BofA has increased year-end forecasts for Japan’s Topix and Nikkei, considering various positive market factors

    by VT Markets
    /
    Jul 30, 2025

    BofA Global Research has updated its year-end forecasts for Japan’s Topix and Nikkei Stock Average. This adjustment is due to factors like the U.S.-Japan trade agreement, anticipated fiscal measures in Japan, and favourable market conditions.

    According to a note from its strategists, BofA acknowledges potential challenges for cyclical stocks but sees opportunities for growth. The firm now predicts Topix will reach 3,050 by the end of 2025, revising its earlier estimate of 2,850.

    Similarly, the Nikkei is expected to hit 43,000, up from a previous forecast of 40,000. Currently, Topix stands at approximately 2,917, while the Nikkei is valued at 40,680.

    Strategy Overview

    With year-end targets for the Nikkei and Topix raised to 43,000 and 3,050 respectively, we see modest but clear upside ahead. From the Nikkei’s current level around 40,680, this suggests a steady climb into the final quarter of 2025. Traders should view this as a signal to establish bullish positions for the coming months.

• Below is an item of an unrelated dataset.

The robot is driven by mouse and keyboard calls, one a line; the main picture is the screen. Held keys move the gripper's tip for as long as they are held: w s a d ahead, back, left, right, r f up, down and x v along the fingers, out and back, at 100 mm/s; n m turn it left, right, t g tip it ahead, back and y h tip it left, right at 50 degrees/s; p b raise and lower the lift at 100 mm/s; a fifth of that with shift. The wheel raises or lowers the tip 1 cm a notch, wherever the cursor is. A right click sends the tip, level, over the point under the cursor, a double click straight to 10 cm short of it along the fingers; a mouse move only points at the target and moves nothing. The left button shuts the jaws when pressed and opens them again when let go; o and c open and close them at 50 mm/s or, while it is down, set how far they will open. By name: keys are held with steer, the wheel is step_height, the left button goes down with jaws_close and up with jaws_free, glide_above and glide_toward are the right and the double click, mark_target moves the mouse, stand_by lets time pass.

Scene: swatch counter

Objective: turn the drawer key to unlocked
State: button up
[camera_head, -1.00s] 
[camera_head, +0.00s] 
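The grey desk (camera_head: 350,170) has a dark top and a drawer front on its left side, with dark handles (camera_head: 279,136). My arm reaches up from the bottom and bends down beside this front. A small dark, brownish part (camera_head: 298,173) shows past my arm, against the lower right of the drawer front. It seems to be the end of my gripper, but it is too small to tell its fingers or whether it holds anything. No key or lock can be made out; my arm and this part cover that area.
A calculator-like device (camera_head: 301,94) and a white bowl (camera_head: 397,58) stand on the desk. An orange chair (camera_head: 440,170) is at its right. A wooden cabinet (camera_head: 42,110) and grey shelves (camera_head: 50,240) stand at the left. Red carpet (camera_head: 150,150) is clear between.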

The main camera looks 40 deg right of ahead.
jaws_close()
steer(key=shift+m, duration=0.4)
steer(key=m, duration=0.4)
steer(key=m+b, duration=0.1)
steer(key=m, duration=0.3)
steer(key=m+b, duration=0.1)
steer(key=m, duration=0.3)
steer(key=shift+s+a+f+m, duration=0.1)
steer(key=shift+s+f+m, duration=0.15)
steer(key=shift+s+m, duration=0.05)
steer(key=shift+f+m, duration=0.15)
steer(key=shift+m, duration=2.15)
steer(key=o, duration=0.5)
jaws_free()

    To capitalize on this outlook, one direct strategy is to buy call options on Nikkei 225 futures. We believe that looking at contracts expiring in December 2025 with strike prices around 41,500 offers a compelling risk-reward profile. This allows traders to participate in the expected upward move while defining their maximum loss.

    This optimistic view is supported by real economic drivers, including the U.S.-Japan trade deal finalized earlier in 2025. We are also factoring in the high probability of a new fiscal stimulus package from the Japanese government expected to be announced in September. These factors create a supportive environment for equities through the end of the year.

    Recent data reinforces this stance, as the Japanese yen has continued to trade weakly against the dollar, hovering around the 158 level through July. This weakness is a significant tailwind for Japan’s large exporters, boosting their overseas profits when converted back to yen. Furthermore, core inflation released last week for June 2025 came in at a manageable 2.2%, suggesting the Bank of Japan will not need to pursue aggressive policy tightening.

    Trading Strategies

    However, since some cyclical stocks may face headwinds, a more refined approach could be beneficial. Traders might consider strategies that favor export-oriented sectors like automotive and technology over domestic-focused industrials. This could involve buying calls on individual winning stocks rather than the entire index.

    Considering the outlook is for a steady grind higher rather than a volatile spike, implied volatility may begin to trend downward. This makes selling out-of-the-money put spreads an attractive strategy for generating income. For example, selling a 39,000 / 38,500 put spread for October would allow traders to profit from both the upward trend and time decay.

    We saw a similar market setup in late 2023 when a weak yen and expectations for continued supportive policy led to a strong year-end rally. The current conditions, looking from our perspective in mid-2025, mirror that period closely. This historical precedent gives us greater confidence that the market can reach these new, higher year-end targets.